Archdiocese’s 10 deans offer invaluable service

In the pastoral administration of the archdiocese, you have the help of 10 pastors who have been appointed “deans” of each of the archdiocese’s 10 deaneries. Can you explain what their role is?

 Deans are given the Latin title of “Vicar Forane,” which is why you often will see the initials “V.F.” behind their names. The history of the Vicar Forane goes back to the 1917 Code of Canon Law, which made it mandatory to divide a diocese into geographical clusters of parishes called “deaneries.” After consulting with the priests in the deanery, the bishop is required to appoint a dean for a specific term, which can be renewed. A “vicar” is a person who assists the bishop in pastoral governance. “Forane” means “outlying” or “rural.” It was the inspiration of St. Charles Borromeo that the bishop receive assistance from a priest in the far reaches of a diocese where the bishop’s presence might be less visible. Though “V.F.” no longer refers to “far-reaching areas,” the title of Vicar Forane was retained in the most recent Code of Canon Law.
Who are the 10 deans?
Father Tony Rigoli, O.M.I. (Cathedral Deanery); Father Paul Desrosiers (City Park-Gentilly Deanery); Msgr. John Cisewski (Uptown Deanery); Msgr. Harry Bugler (East Jefferson Deanery); Father Walter Austin (St. John-St. Charles Deanery); Father Mike Kettenring (West Bank Deanery); Father John Talamo (Algiers-Plaquemines Deanery); Father Oswald Pierre-Jules, S.S.J. (St. Bernard Deanery); Father Rodney Bourg (West St. Tammany-Washington Deanery); and Father Gil Martin (East St. Tammany-Washington Deanery).
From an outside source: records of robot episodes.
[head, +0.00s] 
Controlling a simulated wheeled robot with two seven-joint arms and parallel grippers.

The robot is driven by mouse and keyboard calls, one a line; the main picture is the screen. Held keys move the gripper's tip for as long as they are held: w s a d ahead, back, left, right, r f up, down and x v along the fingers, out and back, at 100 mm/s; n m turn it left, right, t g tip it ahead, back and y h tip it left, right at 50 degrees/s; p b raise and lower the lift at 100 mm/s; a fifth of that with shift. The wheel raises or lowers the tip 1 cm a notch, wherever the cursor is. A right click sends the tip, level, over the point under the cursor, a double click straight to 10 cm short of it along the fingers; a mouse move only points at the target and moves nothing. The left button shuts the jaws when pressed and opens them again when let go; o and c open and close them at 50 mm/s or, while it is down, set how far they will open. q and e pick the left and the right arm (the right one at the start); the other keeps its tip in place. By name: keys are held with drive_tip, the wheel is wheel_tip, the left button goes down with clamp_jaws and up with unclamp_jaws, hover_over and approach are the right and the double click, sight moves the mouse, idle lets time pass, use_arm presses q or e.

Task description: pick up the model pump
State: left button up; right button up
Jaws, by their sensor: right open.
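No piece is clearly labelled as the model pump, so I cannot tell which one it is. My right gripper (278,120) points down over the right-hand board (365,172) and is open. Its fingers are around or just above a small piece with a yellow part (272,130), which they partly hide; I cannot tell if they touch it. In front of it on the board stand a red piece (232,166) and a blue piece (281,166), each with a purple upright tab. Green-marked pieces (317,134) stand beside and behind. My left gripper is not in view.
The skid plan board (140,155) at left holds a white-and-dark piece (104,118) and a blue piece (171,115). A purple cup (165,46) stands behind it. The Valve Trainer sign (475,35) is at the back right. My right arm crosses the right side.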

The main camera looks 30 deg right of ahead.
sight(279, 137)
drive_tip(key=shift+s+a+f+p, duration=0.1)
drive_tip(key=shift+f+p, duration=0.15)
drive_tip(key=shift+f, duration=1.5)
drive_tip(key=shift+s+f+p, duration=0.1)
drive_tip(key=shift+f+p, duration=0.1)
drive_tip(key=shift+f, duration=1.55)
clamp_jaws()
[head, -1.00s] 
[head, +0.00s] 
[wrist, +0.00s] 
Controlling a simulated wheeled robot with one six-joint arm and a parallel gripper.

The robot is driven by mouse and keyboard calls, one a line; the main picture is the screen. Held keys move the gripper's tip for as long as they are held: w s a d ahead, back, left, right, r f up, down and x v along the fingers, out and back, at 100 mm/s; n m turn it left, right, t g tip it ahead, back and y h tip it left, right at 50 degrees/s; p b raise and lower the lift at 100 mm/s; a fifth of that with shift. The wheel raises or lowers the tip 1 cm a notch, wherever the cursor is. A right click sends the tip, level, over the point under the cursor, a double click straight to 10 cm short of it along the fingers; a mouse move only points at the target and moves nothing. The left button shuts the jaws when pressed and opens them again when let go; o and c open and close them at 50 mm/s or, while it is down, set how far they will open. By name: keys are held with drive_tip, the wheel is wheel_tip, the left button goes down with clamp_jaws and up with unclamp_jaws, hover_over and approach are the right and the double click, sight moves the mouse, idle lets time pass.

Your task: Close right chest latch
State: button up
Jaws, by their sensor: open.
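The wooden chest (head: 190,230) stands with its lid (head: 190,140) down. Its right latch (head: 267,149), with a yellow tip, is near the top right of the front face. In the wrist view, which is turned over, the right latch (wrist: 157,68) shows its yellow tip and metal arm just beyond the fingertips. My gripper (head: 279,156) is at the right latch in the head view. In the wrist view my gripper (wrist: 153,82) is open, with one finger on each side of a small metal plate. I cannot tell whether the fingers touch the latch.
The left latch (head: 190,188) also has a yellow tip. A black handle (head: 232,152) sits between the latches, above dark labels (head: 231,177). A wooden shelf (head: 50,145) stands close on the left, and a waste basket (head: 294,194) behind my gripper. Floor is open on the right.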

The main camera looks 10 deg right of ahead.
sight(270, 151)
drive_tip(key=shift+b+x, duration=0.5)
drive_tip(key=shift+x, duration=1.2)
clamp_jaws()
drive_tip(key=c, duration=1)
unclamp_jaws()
What role do the deans play in pastoral governance?

They work collaboratively with me through what is known as the Council of Deans, which meets every two months. The director of the Council of Deans is Msgr. Bugler, who is the pastor of St. Philip Neri Parish in Metairie. Msgr. Bugler presides at the meetings of the Council of Deans. Each dean gives special attention to his own deanery and brings to my attention any pastoral needs or other challenges that exist in his deanery. Many people became more familiar with the deanery process after Katrina, when the archdiocese did its pastoral planning at the parish and deanery levels. It is a true collaborative effort. At such meetings, we also discuss pastoral issues that affect the entire archdiocese. I make no important decisions without consultation from the deans.
How do you choose a dean?
The “Directory on the Pastoral Ministry of Bishops” says the bishop should choose a priest who is capable of personally caring for the people of God residing in his district and who is respected by the clergy for his “learning and apostolic work.” The dean should be someone who can promote and coordinate collaboration in the pastoral programs of the deanery.
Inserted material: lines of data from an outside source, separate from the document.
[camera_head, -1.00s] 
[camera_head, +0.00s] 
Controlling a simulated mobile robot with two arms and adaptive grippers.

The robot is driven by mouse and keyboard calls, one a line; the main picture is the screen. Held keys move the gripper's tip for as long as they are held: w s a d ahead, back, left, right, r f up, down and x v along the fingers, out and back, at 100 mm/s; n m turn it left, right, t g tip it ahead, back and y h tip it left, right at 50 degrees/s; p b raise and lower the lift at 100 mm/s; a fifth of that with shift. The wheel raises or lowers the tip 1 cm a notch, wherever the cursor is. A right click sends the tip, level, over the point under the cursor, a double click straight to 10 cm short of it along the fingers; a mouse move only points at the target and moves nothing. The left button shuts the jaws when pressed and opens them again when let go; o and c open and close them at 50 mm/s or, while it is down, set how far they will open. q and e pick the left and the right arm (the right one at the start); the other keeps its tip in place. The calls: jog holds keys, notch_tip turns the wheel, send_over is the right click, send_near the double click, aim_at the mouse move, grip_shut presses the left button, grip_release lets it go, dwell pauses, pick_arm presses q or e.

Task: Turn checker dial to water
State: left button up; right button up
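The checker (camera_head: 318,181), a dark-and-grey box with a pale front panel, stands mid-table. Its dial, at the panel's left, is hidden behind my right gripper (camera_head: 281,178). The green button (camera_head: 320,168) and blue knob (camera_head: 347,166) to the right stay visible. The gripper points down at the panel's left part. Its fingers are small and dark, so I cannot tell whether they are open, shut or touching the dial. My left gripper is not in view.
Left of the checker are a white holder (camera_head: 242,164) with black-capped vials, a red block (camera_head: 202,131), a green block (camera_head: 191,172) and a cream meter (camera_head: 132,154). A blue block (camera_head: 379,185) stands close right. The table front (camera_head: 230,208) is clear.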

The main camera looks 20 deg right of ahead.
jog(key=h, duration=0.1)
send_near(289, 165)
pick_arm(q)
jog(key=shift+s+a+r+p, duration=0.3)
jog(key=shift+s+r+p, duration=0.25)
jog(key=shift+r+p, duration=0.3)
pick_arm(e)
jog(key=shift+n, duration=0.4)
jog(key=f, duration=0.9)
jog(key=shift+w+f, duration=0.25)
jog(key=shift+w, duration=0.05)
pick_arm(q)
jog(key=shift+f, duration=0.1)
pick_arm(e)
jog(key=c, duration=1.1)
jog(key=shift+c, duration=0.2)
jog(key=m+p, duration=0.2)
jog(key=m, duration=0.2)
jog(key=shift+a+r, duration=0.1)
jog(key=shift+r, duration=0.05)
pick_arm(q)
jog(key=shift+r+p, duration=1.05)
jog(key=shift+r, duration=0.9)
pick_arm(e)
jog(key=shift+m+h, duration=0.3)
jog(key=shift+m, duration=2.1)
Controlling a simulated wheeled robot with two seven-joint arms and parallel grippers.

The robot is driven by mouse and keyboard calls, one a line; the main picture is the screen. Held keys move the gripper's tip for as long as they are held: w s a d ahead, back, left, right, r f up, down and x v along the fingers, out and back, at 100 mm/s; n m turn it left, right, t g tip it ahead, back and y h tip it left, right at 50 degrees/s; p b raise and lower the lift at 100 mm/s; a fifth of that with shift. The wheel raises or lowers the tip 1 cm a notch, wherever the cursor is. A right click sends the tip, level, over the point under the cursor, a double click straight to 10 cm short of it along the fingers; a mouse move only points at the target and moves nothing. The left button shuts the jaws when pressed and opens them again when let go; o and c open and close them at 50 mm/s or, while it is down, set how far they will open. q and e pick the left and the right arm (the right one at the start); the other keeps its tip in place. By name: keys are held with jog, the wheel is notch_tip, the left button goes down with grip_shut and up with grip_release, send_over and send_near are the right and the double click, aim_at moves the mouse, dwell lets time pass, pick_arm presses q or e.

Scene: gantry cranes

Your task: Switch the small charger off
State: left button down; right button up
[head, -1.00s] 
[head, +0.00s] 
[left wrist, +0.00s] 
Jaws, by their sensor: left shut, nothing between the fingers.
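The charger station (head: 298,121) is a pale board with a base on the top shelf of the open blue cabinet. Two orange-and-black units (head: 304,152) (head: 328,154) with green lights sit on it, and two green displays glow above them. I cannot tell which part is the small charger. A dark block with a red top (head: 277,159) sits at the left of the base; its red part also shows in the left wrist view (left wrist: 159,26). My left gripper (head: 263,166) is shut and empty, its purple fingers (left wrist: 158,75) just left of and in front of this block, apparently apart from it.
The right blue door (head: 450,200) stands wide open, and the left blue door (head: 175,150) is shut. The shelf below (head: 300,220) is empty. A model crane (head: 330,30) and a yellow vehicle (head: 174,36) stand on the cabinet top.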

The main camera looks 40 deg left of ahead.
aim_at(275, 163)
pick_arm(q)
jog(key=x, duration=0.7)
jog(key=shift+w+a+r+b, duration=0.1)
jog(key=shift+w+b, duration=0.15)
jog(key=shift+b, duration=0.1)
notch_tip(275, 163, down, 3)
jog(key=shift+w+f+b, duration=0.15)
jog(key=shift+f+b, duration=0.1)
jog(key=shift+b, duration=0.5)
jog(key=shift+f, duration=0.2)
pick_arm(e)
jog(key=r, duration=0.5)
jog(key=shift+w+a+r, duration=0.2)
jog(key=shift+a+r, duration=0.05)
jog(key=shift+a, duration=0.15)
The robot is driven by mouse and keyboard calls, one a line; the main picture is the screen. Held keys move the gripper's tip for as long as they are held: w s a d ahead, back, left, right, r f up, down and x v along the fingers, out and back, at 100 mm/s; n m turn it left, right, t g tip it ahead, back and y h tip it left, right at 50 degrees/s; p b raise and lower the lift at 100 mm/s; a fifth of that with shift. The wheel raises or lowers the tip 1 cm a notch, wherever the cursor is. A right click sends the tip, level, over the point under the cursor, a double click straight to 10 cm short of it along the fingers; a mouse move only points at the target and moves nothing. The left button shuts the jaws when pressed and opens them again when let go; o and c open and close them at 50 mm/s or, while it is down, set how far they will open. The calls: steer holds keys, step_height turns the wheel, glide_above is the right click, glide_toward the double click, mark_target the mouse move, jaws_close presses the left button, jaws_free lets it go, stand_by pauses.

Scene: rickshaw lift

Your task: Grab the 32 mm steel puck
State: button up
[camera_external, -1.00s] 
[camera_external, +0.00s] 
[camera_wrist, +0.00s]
Concretely, what does that mean?
If there are pastoral challenges in the deanery that he becomes aware of – either from his brother priests or the people – the dean is available to offer advice and direction. Also, the dean can offer his own advice when he sees something that might be a potentially challenging situation. The dean also chairs the deanery meetings, which are usually held every month or every other month. The dean would help coordinate things like a deanery-wide penance service or other pastoral programs that the parishes participate in. The dean has his finger on the pulse of the deanery. The dean also makes a pastoral visit to each parish in his deanery to do an assessment of the parish and to offer support to the priests and pastoral staff.
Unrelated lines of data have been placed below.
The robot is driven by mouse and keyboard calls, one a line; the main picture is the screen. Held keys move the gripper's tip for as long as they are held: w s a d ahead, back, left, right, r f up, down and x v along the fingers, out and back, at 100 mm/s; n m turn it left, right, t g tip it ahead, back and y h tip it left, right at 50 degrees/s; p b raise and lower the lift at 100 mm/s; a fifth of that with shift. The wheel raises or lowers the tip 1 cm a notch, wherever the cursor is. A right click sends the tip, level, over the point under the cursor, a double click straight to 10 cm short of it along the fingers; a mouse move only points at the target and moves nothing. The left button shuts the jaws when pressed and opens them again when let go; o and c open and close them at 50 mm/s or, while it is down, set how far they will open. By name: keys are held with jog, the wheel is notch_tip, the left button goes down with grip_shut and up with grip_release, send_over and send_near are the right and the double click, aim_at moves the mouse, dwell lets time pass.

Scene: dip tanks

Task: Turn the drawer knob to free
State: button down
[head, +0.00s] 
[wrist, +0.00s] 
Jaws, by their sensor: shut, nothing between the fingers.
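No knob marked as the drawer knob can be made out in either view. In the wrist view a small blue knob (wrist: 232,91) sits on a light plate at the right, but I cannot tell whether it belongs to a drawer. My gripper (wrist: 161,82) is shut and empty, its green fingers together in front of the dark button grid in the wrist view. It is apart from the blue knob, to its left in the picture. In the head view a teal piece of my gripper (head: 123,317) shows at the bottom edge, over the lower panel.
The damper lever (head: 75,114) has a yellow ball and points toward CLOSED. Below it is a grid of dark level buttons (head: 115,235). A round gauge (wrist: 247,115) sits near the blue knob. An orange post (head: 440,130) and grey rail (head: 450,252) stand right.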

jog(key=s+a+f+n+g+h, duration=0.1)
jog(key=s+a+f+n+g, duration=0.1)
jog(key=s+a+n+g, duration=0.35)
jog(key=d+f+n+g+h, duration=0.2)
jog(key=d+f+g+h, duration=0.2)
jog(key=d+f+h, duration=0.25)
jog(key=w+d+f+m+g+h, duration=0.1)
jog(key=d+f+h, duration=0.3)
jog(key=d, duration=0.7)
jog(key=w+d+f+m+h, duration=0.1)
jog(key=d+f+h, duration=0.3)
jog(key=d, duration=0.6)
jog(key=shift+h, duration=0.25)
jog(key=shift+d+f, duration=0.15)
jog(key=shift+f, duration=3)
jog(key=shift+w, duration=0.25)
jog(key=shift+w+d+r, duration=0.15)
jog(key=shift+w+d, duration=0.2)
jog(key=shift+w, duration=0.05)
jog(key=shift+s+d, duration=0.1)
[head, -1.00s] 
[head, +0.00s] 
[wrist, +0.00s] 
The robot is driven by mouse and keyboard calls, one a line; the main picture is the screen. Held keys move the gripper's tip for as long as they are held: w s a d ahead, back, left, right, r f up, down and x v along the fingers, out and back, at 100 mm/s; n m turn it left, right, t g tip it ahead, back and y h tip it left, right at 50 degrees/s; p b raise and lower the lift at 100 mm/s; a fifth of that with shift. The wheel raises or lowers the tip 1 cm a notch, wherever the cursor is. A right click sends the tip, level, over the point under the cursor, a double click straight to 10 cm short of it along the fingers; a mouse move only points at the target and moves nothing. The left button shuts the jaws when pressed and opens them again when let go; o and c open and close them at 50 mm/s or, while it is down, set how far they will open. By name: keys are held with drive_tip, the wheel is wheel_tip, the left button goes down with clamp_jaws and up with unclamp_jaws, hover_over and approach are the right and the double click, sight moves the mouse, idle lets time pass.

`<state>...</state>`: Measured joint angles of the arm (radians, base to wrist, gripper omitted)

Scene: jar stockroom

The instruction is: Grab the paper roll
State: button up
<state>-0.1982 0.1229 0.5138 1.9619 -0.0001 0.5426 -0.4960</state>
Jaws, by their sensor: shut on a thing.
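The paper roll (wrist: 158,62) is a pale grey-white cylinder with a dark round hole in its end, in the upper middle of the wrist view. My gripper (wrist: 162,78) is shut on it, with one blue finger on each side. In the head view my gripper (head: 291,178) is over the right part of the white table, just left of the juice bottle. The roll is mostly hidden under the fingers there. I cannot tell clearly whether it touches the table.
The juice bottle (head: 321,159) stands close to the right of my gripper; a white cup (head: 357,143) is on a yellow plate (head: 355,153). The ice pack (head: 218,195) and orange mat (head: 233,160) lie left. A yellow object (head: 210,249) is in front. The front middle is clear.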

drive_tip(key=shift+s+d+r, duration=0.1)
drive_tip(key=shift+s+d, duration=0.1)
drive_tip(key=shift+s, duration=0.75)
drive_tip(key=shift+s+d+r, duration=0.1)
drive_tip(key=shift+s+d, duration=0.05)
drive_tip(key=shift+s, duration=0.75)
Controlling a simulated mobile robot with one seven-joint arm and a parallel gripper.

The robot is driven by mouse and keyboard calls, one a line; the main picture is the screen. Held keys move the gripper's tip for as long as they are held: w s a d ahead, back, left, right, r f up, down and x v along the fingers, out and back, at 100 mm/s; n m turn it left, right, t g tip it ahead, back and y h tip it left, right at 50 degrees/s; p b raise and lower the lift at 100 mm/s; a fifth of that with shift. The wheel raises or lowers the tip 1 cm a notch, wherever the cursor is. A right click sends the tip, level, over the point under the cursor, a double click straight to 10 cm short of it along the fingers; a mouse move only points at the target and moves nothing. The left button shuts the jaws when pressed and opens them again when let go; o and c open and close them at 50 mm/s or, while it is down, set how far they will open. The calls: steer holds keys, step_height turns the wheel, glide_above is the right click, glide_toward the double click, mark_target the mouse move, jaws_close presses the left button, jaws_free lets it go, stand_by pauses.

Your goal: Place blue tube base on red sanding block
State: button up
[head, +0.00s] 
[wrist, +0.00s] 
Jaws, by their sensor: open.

Do you attend deanery meetings? 
Yes. Each year, I attend a deanery meeting in each deanery, which is a wonderful opportunity for me to meet in smaller groups with priests and deacons. It’s very informative because I get the chance to see how pastoral situations and needs might differ from deanery to deanery. It also gives me the opportunity to discuss with priests and deacons particular issues of pastoral care and the implementation of the synod. Some deaneries discuss how they could collaborate – for example, on religious education or youth ministry programs. The deanery discussions are also invaluable on the sacramental level because as we look to establish guidelines for the celebration of the sacraments, the deanery discussions go a long way in clarifying issues and coming up with insightful suggestions and recommendations.
What if a person in a parish feels he or she needs to talk about a pastoral situation?
Sometimes there are challenging situations in a parish. We believe in the process offered by Jesus in Matthew 18. If there is a challenging situation or conflict in the parish, the person should go first to the priest and see if the situation can be resolved. Maybe that means going back a second time with another parishioner who feels the same way. If a person feels he or she has exhausted what can be done on the parish level, then that person can go to the dean for guidance and advice. The deans are there to help in a pastorally sensitive way and to consult with me when necessary. They are very important to me in the overall governance of the archdiocese, and I am thankful to God for their service.